The illusions of which we have spoken in the first part of this work depended principally on the nature of man’s vision, who, we found, was the constant and heedless victim of his own powers of sight. We shall now examine a series of illusions that are still more extraordinary, but which have nothing to do with the deceptions practised on us by our visual organs. Instead of being deceived by ourselves, we shall find that we are led astray by others whose knowledge of the laws of optics is greater than our own, enabling them to construct instruments capable of amusing us or imposing on us, according to our ignorance of natural laws. Let us hope, however, that the science of optics has now become so familiar to most educated people, that no such thing as a real imposition can take place, although at the present day there are so many exhibitions of the marvellous that ordinary observers have the greatest difficulty in accounting for them. In former ages, when the knowledge of science was confined to a certain class, the commonest optical facts of the present day were taken advantage of to delude the ignorant. The deceptions practised by the ancient priests of Egypt, Greece, and Rome were undoubtedly many of them of this description. It is a well known fact that both plane and concave metallic mirrors were used by the ancients, and a passage in Pliny gives an account of certain glass mirrors that were made at Sidon. Aulus Gellius, quoting Varro, speaks of the reflecting properties of hollow mirrors, and we shall see, as we go on, what a number of illusions may be practised by means of a series of plane mirrors arranged in a particular way. But we will first devote a short time to the curious historical facts connected with the principle of the magic lantern which took place long before the modern invention of this instrument by Father Kircher.

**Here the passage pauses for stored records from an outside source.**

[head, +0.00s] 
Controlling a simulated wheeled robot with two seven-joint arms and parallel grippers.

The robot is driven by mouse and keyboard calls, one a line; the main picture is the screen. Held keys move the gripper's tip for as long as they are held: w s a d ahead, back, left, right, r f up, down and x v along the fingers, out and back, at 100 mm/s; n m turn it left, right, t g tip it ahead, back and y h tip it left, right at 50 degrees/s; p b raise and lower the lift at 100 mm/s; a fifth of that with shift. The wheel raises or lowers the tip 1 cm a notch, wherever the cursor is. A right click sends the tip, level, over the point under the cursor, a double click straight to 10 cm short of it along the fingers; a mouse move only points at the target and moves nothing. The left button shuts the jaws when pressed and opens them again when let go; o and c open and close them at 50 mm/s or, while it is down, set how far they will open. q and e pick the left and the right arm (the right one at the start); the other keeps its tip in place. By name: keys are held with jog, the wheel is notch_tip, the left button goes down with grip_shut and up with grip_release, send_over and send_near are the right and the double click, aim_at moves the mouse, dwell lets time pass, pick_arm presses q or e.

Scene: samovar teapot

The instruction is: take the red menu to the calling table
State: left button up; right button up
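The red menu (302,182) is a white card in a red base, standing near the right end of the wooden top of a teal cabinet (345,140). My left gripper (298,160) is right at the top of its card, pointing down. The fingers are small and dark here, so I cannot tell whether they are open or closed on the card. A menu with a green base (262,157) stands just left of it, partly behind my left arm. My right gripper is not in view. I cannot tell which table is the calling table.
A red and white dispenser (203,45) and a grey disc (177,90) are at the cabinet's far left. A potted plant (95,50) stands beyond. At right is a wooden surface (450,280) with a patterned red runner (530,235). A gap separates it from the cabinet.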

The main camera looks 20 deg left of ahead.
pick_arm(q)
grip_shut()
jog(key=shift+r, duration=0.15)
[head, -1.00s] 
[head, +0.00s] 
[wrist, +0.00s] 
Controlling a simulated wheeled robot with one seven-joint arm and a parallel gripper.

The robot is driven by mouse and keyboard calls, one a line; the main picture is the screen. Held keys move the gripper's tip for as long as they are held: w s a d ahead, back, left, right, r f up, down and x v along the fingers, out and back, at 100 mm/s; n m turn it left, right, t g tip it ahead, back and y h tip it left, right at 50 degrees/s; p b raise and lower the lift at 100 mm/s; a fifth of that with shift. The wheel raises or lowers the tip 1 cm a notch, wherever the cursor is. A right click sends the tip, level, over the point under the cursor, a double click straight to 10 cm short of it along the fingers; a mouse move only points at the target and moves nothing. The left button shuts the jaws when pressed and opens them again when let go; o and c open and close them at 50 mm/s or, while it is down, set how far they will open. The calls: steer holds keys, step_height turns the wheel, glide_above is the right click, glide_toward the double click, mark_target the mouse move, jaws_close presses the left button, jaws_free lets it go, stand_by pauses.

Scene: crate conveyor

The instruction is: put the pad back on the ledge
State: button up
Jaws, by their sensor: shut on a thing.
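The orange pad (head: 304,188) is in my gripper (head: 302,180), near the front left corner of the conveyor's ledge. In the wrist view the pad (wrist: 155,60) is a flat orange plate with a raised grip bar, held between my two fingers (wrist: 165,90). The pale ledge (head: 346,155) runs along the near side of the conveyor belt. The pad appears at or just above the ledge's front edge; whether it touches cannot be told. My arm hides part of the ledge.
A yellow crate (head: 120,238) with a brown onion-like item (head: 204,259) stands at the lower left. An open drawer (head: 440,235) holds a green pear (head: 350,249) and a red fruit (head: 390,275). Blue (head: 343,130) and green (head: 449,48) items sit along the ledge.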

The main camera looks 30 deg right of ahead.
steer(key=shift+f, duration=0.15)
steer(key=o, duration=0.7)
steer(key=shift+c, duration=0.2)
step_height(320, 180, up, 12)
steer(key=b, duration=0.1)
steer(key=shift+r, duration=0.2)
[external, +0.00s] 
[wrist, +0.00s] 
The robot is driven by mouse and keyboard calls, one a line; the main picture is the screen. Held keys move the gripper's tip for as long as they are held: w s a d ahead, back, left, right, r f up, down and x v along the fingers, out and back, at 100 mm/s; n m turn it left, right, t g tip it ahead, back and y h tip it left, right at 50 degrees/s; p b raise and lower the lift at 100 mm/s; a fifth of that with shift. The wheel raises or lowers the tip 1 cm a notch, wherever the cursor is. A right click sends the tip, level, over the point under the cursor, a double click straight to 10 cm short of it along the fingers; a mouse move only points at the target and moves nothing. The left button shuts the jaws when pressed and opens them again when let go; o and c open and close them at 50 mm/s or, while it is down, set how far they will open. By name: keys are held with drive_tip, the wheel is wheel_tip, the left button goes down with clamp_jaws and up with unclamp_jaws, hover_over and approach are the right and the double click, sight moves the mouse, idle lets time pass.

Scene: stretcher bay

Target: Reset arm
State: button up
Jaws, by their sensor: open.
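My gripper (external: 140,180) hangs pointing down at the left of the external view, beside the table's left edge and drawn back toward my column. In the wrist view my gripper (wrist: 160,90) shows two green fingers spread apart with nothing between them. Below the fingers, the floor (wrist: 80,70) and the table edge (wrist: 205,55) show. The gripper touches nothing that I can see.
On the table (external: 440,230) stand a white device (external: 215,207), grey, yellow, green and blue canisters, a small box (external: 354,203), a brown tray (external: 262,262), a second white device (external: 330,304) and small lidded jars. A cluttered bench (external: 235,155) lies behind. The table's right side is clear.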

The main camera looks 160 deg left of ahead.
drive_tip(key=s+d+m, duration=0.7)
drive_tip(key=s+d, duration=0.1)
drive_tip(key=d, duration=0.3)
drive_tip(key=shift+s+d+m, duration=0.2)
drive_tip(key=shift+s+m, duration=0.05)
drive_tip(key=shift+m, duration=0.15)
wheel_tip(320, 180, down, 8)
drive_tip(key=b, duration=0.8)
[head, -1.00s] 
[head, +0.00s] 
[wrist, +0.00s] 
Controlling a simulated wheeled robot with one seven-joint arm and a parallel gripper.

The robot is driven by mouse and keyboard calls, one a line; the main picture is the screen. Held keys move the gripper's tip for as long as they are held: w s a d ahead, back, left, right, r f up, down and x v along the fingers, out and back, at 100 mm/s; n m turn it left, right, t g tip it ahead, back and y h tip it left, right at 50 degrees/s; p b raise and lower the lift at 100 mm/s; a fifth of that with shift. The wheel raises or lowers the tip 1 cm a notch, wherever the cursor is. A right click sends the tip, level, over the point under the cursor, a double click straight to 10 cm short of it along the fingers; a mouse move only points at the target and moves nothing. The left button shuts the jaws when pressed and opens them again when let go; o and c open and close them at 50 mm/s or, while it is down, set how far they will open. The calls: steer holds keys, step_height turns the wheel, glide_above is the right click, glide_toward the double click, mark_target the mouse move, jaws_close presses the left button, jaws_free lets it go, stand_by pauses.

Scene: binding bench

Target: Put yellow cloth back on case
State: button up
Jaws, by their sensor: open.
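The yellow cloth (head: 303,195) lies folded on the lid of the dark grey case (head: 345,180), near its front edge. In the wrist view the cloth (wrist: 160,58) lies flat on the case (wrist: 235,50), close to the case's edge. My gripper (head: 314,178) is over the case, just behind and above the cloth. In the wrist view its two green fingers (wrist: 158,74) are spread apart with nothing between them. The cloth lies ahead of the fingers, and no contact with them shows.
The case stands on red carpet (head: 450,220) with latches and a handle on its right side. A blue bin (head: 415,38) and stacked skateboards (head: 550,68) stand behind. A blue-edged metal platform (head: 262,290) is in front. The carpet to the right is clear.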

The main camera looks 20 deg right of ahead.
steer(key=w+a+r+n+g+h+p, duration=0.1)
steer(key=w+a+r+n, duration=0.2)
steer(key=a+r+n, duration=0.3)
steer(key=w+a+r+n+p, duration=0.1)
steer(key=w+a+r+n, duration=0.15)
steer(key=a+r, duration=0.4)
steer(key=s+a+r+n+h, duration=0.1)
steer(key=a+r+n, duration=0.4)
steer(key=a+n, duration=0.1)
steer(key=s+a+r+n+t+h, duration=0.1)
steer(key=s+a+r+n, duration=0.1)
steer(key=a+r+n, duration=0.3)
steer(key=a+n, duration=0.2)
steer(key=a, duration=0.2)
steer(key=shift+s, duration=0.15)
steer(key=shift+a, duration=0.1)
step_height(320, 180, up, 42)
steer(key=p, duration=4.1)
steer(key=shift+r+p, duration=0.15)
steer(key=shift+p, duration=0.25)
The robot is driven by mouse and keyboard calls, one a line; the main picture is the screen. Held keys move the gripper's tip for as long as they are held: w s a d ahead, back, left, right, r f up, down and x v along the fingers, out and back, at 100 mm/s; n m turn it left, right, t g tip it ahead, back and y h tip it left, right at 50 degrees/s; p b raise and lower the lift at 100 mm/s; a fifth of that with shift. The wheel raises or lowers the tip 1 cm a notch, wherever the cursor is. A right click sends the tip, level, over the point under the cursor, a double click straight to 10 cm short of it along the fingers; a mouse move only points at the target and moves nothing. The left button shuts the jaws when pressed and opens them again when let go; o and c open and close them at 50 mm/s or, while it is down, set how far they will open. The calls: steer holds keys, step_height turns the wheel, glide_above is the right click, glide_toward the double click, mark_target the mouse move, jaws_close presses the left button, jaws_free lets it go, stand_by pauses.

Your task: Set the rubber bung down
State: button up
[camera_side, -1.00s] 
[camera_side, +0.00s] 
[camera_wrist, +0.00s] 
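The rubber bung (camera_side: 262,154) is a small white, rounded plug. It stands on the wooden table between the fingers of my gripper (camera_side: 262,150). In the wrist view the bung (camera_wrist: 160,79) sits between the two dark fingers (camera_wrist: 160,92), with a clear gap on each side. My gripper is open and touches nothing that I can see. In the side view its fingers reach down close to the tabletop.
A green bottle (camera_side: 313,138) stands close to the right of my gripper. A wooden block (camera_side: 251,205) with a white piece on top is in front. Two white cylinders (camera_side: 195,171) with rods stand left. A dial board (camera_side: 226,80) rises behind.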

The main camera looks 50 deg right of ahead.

Brewster says, when treating of this subject, that there can be little doubt that the concave mirror was the principal instrument used in connexion with the pretended apparitions of the gods and goddesses in the ancient temples. In the meagre history of these apparitions that has come down to us, we can easily perceive the traces of an optical illusion. In the ancient temple of Hercules at Tyre, there existed a certain seat made of consecrated stone, out of which the gods rose, apparently at the will of the priests. Æsculapius appeared frequently to his worshippers in his temple in Tarsus, and the temple of Eugenium was famous for the number of gods and goddesses which were constantly visiting its sacred precincts. Iamblicus tells us that the priests showed the gods to the people in the midst of smoke; and when the great magician Marinus terrified his auditory by suddenly showing them the statue of Hercules in the midst of a cloud of incense, it was undoubtedly a woman who performed the part, dressed up in man’s robes for the occasion.